佐々木 それしかなかったというのが実情だ。当時は重ね合わせの制御など基礎的なことをやっていたが、大体やり尽くして、実用化を求められるので、2005年か2006年くらいからは量子暗号をやっていかないとここで居場所がないという状況だった。それで、量子暗号をやりながら、現代暗号も勉強して、気がついたらいまの流れになったのだ。決して最初から掴み取ったわけではない。これも流れなのだろう。御縁があったから、大きな流れで責任ある仕事をやらせてもらえるチャンスがあったというだけの話だ。
――これまでの最大の挫折は?
佐々木 挫折は、やはり企業に入ったときだろう。もう研究の世界に戻れなくなったと思った。それを思うといまはありがたい。研究を隠れてやらなくていいのだから。その当時は、通勤電車の中で電卓を使って小さいノートに書きながら、量子の研究をしていた。こうやって落ち着いて机で隠れずにやっていいというのが、どれだけありがたいことか、いまでも当時を振り返ってそう思う。だから、絶対に諦めないぞという気持ちを持ち続けることは大事だ。
――先生が他のインタビューで、光子の気持ちがわかるようになったと仰っていたのが、印象的だ。光子、量子の世界と長く付き合っていると、本当に光子の立場になってくる。先ほど仰っていた、量子ネイティブの若い方々は、そういった感覚を若いときから身につけているのだろう。
佐々木 その通りだ。さらにその先に行くと思う。大規模な量子現象を操れるようになってきて、また別な感覚を身につけていくのだろう。
量子ICTフォーラムの役割はビジョンとロードマップを提示すること
――量子ICTフォーラム、あるいは技術推進委員会は今後どういった役割を果たしていくべきか。
佐々木 量子ICTフォーラムは、最新の情報を共有して議論する場であり、全分野の情報が集まるので、将来のビジョンを提示することが重要だろう。

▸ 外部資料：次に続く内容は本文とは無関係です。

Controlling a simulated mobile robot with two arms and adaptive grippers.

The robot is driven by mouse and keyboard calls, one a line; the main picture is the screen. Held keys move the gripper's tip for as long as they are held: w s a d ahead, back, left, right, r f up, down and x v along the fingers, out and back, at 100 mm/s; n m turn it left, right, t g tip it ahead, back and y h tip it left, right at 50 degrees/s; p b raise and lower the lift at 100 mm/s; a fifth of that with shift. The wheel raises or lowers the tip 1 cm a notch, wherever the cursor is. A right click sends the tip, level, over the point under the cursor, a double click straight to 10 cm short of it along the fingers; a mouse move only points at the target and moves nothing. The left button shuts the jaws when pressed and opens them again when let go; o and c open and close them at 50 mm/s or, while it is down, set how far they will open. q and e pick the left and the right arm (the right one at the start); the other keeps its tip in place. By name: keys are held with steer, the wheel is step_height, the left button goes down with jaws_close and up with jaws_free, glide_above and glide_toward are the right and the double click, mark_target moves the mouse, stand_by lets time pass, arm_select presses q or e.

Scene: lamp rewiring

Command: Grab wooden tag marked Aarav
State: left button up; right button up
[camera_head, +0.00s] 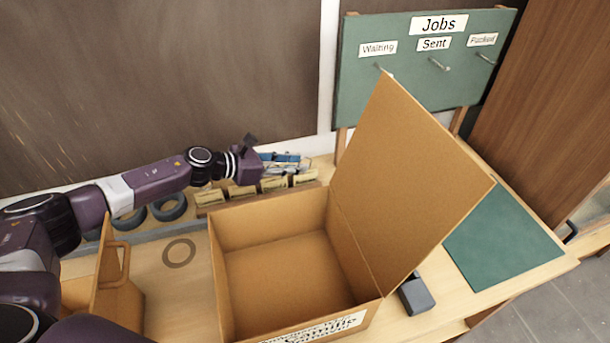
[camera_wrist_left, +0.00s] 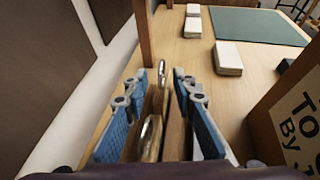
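Several wooden tags (camera_head: 243,191) stand in a row on a wooden holder behind the open cardboard box. Their writing is too small to read, so I cannot tell which one is marked Aarav. My left gripper (camera_head: 280,163) is over the right part of this row, its blue fingers apart. In the left wrist view, the open fingers (camera_wrist_left: 160,105) have a wooden tag with a metal ring (camera_wrist_left: 151,135) between them, seen edge-on. Another ringed tag lies just beyond it. I see gaps beside the tags and no clear grip. My right gripper is not in view.
The open cardboard box (camera_head: 225,280) fills the middle, its lid raised on the right. A green Jobs board (camera_head: 400,90) with hooks stands behind. Dark rings (camera_head: 170,207) lie left, a green mat (camera_head: 500,240) right. White blocks (camera_wrist_left: 228,60) stand on the bench.

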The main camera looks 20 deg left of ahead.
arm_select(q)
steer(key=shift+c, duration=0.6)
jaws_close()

各分野だけに没入していると見えてこないビジョンがあるので、大きいビジョンを掲げて流れを作っていくことが大事だ。ビジョンは、わかりやすいシンプルな映像であるべきで人間の心理にフィットするものであり、進化の過程として自然なものである必要がある。
生物が進化していくためには、最終的に理にかなっていることが重要で、美しさがないと進化の過程で生き残れない。複雑なものや、突飛なものは残らず、最後は宇宙の真理に通ずる美しさをシステムや技術が持っていないといけない。シンプルに本質を捉えて、明瞭な未来像を提示し、それを繰り返しアップデートしていくことだ。ロードマップを2025年、2030年、2035年と刻んで、非常にシンプルな絵や言葉にして、何回もアップデートしながら示し続けることが大切だと思う。